== Material provided ==
[start]

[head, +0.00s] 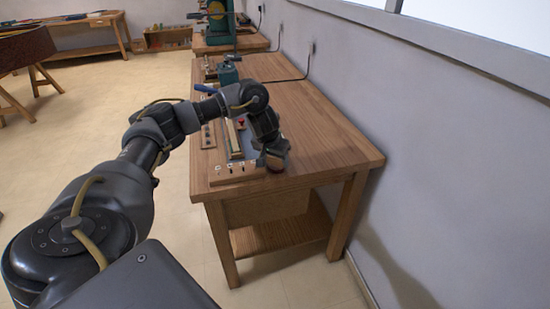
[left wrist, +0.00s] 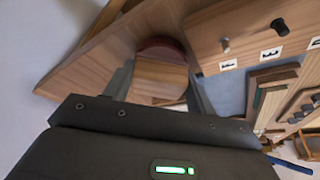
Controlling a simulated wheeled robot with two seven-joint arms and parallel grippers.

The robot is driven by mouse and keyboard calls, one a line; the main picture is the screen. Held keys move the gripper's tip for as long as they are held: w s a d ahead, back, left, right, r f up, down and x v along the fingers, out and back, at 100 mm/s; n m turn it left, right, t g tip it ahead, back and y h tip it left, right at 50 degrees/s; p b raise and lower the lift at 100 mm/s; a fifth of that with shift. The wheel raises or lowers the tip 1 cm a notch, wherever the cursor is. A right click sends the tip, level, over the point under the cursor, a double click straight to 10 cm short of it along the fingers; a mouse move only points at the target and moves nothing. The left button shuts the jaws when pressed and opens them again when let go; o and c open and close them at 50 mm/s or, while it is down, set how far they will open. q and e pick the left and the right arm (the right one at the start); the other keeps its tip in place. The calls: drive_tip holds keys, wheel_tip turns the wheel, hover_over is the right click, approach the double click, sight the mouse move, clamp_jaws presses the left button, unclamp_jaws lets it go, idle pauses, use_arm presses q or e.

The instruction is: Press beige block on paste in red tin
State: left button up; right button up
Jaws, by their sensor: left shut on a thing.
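My left gripper (head: 271,152) is over the near end of the wooden bench. In the left wrist view the left gripper (left wrist: 160,92) is shut on the beige block (left wrist: 160,78), which sits between its two fingers. The red tin (left wrist: 160,45) shows just beyond the block's far end, with its dark red rim curving around it. In the head view a small part of the red tin (head: 276,167) shows under the gripper. The paste is hidden, and I cannot tell whether the block touches it. My right gripper is not in view.
The bench top (head: 325,142) is clear to the right of the gripper. A wooden strip with lettered labels and pegs (left wrist: 270,40) stands close beside the tin. A blue tray with wooden pieces (head: 238,137) lies left of the gripper. The wall runs along the bench's right side.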

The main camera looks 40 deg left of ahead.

[end]

Starting with the line with "Controlling a simulated" and ending with the line with "State: left button up; right button up", extract every line exactly and nothing outside that span.

Controlling a simulated wheeled robot with two seven-joint arms and parallel grippers.

The robot is driven by mouse and keyboard calls, one a line; the main picture is the screen. Held keys move the gripper's tip for as long as they are held: w s a d ahead, back, left, right, r f up, down and x v along the fingers, out and back, at 100 mm/s; n m turn it left, right, t g tip it ahead, back and y h tip it left, right at 50 degrees/s; p b raise and lower the lift at 100 mm/s; a fifth of that with shift. The wheel raises or lowers the tip 1 cm a notch, wherever the cursor is. A right click sends the tip, level, over the point under the cursor, a double click straight to 10 cm short of it along the fingers; a mouse move only points at the target and moves nothing. The left button shuts the jaws when pressed and opens them again when let go; o and c open and close them at 50 mm/s or, while it is down, set how far they will open. q and e pick the left and the right arm (the right one at the start); the other keeps its tip in place. The calls: drive_tip holds keys, wheel_tip turns the wheel, hover_over is the right click, approach the double click, sight the mouse move, clamp_jaws presses the left button, unclamp_jaws lets it go, idle pauses, use_arm presses q or e.

The instruction is: Press beige block on paste in red tin
State: left button up; right button up

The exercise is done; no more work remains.